Exercise task -
Omit every picture and return the rest of the data unaltered.

Stored data -
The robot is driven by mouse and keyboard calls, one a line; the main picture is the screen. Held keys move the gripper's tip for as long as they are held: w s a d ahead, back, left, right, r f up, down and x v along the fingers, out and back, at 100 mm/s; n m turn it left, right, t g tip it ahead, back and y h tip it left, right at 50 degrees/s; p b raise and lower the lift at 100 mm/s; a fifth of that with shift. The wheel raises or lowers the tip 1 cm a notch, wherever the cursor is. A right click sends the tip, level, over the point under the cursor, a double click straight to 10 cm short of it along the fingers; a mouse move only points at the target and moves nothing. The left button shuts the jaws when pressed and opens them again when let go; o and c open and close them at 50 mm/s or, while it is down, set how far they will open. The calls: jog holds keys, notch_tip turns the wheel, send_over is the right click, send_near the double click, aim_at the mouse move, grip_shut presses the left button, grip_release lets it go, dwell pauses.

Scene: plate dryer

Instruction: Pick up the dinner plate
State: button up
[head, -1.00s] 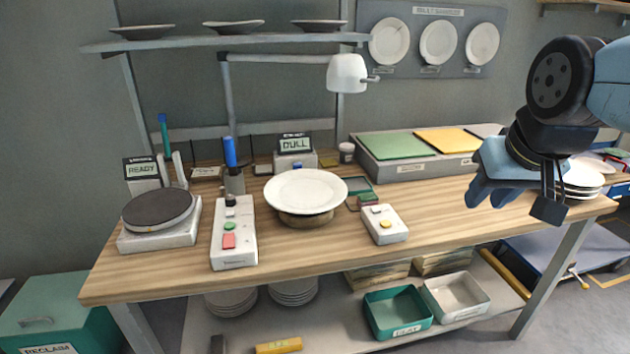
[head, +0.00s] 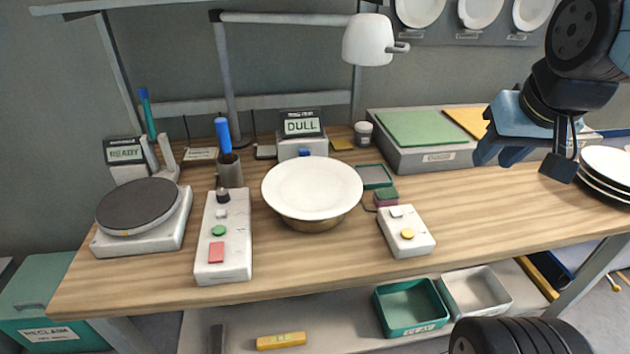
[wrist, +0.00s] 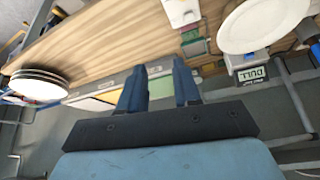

Task response -
The robot is driven by mouse and keyboard calls, one a line; the main picture is the screen. Held keys move the gripper's tip for as long as they are held: w s a d ahead, back, left, right, r f up, down and x v along the fingers, out and back, at 100 mm/s; n m turn it left, right, t g tip it ahead, back and y h tip it left, right at 50 degrees/s; p b raise and lower the lift at 100 mm/s; a fifth of that with shift. The wheel raises or lowers the tip 1 cm a notch, wherever the cursor is. A right click sends the tip, level, over the point under the cursor, a double click straight to 10 cm short of it along the fingers; a mouse move only points at the target and moves nothing. The left button shuts the jaws when pressed and opens them again when let go; o and c open and close them at 50 mm/s or, while it is down, set how far they will open. The calls: jog holds keys, notch_tip turns the wheel, send_over is the right click, send_near the double click, aim_at the mouse move, grip_shut presses the left button, grip_release lets it go, dwell pauses.

Scene: plate dryer

Instruction: Pick up the dinner plate
State: button up
[head, -1.00s] 
[head, +0.00s] 
[wrist, +0.00s] 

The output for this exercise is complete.